Me he planteado escribir sobre el día que más me enfadé en mi vida pero creo que cada día es un cóctel Cosmopolitan de enfados. Sin duda mi mayor enfado diario, como una rutina de gimnasio sin fallar es cuando subo al metro. El metro es una especie de caldo de cultivo para sacar lo peor de cada ser humano, como una prueba piloto en la que unos científicos se visten de calle para testar humanos. El mayor enfado de mi día a día siempre es la gente que antes de que el metro pare en la parada te pregunta: ¿vas a salir?
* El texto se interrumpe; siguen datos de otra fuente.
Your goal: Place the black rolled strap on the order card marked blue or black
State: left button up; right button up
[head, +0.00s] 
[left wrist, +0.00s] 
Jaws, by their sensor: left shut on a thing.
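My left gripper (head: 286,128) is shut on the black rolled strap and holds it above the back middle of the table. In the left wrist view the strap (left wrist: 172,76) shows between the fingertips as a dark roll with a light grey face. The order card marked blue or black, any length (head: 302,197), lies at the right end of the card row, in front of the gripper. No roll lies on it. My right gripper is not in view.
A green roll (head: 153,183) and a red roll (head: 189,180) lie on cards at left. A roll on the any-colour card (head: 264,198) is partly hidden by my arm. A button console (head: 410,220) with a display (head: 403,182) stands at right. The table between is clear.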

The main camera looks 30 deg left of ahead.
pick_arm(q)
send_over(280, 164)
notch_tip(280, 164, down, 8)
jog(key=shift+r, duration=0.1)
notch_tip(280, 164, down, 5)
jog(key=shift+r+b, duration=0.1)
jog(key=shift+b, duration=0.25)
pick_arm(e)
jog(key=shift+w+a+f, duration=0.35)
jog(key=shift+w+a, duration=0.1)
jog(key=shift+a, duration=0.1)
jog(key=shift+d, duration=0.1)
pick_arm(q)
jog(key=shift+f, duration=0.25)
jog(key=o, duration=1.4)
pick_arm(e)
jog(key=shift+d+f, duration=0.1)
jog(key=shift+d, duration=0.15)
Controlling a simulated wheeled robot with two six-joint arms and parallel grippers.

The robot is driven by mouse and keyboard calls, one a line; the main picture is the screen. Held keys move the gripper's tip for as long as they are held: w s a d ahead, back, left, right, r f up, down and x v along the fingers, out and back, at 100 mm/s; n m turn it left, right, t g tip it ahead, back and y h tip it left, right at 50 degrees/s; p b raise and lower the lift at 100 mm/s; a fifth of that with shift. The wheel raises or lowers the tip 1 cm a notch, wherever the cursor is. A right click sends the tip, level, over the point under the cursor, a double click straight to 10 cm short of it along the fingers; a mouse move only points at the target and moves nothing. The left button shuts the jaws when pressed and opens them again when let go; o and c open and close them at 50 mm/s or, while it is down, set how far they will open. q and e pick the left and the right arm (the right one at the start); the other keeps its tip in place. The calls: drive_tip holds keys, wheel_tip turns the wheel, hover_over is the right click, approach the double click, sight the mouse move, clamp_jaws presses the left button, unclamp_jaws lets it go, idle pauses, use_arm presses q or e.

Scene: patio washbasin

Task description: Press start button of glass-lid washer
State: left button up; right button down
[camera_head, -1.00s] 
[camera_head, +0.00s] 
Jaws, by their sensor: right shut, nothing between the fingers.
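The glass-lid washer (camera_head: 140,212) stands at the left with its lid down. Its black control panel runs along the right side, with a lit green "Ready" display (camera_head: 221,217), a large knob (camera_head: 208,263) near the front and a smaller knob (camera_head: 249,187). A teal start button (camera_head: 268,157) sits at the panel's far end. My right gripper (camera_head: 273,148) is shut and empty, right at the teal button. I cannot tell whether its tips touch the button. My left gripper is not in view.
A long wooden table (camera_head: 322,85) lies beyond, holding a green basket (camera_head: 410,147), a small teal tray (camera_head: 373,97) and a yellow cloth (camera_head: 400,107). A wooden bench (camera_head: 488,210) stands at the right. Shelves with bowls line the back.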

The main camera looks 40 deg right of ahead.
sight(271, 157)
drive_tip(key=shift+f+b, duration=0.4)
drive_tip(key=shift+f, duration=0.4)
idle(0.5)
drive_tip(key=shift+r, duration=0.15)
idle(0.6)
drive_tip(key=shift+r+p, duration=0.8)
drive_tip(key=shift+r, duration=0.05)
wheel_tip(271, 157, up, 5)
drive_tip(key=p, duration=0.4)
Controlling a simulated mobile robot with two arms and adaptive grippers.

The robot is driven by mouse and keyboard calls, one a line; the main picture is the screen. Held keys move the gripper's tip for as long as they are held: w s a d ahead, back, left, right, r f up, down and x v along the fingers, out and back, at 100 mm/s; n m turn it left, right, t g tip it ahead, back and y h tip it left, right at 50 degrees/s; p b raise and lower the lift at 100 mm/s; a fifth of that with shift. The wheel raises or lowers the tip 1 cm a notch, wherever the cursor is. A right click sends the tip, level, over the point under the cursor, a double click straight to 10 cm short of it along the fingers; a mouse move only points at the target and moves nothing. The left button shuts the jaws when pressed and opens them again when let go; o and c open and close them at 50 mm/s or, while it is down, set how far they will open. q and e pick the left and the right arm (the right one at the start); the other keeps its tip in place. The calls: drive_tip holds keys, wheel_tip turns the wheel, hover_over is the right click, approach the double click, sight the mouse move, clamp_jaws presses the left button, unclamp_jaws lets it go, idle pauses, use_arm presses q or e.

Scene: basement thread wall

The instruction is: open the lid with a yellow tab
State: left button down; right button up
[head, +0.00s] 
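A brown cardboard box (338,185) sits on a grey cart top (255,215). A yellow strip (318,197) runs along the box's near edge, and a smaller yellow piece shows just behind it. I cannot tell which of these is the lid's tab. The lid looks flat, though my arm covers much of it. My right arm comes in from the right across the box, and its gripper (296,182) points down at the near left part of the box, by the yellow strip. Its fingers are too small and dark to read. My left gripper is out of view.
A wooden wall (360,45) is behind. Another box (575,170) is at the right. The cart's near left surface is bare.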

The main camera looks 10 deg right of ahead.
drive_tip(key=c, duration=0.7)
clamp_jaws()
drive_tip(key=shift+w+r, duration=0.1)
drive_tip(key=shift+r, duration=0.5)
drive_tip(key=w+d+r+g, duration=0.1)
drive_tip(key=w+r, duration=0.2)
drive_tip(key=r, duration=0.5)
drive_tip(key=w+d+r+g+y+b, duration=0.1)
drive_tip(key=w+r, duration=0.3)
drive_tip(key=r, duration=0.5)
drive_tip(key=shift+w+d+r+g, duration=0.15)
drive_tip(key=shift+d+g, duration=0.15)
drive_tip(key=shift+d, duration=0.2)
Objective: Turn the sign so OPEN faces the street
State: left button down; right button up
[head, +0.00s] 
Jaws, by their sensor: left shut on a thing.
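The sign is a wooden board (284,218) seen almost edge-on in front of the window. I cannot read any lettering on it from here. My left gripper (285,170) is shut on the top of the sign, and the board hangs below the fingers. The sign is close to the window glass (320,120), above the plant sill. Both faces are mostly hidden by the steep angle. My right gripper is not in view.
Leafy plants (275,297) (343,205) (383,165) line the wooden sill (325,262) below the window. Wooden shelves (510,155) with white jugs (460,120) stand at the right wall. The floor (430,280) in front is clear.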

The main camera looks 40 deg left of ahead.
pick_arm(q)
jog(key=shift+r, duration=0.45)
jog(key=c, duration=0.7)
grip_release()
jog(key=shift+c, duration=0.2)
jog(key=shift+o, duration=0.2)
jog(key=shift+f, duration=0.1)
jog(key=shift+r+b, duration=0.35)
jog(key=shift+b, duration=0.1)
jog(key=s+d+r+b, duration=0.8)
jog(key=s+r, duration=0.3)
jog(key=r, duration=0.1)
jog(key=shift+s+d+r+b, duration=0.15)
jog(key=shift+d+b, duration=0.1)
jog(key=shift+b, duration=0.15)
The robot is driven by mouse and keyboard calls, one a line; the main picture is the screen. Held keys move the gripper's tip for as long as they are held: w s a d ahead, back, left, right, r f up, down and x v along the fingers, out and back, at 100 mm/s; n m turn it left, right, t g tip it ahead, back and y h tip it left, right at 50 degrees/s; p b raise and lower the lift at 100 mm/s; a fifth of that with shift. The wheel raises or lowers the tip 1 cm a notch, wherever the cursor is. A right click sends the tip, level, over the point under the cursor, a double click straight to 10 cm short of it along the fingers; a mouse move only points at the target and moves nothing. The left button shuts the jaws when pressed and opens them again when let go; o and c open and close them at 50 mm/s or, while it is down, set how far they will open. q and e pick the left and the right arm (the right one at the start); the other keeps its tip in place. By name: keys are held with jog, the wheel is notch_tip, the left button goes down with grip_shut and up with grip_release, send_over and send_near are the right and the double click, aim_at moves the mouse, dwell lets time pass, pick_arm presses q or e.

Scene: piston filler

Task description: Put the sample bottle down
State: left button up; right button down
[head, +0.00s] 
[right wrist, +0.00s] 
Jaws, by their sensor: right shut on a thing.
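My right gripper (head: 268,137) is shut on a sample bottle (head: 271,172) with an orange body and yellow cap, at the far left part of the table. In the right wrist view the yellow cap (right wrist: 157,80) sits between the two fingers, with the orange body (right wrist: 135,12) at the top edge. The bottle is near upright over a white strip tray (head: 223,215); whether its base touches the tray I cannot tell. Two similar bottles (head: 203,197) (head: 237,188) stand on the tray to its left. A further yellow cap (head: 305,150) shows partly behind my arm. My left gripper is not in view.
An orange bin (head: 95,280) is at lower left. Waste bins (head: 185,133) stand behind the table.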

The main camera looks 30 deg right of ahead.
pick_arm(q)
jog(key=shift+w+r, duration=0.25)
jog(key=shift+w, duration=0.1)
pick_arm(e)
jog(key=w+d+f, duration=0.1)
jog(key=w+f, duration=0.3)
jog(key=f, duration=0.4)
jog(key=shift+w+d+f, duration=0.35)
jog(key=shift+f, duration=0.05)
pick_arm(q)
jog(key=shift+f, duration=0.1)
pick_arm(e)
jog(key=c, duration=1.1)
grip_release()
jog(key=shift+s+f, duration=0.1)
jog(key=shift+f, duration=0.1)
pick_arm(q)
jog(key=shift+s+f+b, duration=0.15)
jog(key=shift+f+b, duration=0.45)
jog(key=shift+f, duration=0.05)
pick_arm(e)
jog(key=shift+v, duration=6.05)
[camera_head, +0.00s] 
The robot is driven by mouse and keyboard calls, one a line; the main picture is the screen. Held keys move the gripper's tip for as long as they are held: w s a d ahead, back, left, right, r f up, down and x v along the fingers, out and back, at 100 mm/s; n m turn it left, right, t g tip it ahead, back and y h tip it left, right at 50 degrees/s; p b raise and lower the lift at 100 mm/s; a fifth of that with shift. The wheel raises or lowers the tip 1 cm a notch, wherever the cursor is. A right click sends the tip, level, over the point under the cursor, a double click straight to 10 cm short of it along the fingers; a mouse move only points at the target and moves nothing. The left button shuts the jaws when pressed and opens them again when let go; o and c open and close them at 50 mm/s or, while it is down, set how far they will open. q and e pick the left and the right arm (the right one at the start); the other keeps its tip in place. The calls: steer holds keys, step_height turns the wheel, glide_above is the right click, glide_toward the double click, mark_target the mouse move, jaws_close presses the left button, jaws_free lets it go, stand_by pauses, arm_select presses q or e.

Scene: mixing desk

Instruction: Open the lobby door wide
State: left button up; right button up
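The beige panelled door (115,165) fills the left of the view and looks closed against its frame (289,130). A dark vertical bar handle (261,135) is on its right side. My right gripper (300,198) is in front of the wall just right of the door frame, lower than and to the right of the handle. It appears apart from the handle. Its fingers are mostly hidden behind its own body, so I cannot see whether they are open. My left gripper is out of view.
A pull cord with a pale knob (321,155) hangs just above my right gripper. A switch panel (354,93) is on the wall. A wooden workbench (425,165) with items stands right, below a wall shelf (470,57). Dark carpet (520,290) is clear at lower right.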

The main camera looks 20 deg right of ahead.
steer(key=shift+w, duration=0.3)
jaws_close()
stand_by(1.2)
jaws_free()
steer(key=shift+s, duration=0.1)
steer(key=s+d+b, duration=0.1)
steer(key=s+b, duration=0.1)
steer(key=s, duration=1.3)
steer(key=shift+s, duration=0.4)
Una pregunta tal vez inofensiva, útil para alguien que no usa el metro a diario, pero para un usuario habitual de ese túnel de los sueños rotos: dolorosa. Parece que cuando nos subimos a ese tren nuestro baremo baja, nuestra educación desciende y nuestra ira no tiene límites. Cualquier mínimo detalle es perfecto para saltar: una música en un móvil demasiado alta, unas piernas poco cerradas en el asiento o una persona en medio de la puerta de salida. Ante esto se crea una especie de tribu urbana: la gente que te pregunta si vas a salir cuando estás justo delante de la puerta de salida. Un fuego arde en mi interior cuando me encuentro a milímetros de una de las salidas del metro y una persona te azuza el brazo y te mira desafiante mencionando las palabras mágicas: ¿vas a salir?
Cuando tú, persona que vive en una gran ciudad y a la que se le esperan unos modales correctos con sus mayores, haces la sonrisa más forzada posible y exclamas: sí, señora.
No sé que hay roto dentro de mí para que en el metro todos mis sentidos se agudicen, mis sentimientos estén a flor de piel y mi cabeza capte todos los estímulos de alrededor, es como si al descender las escaleras mecánicas entrara en lo más profundo de la psique humana.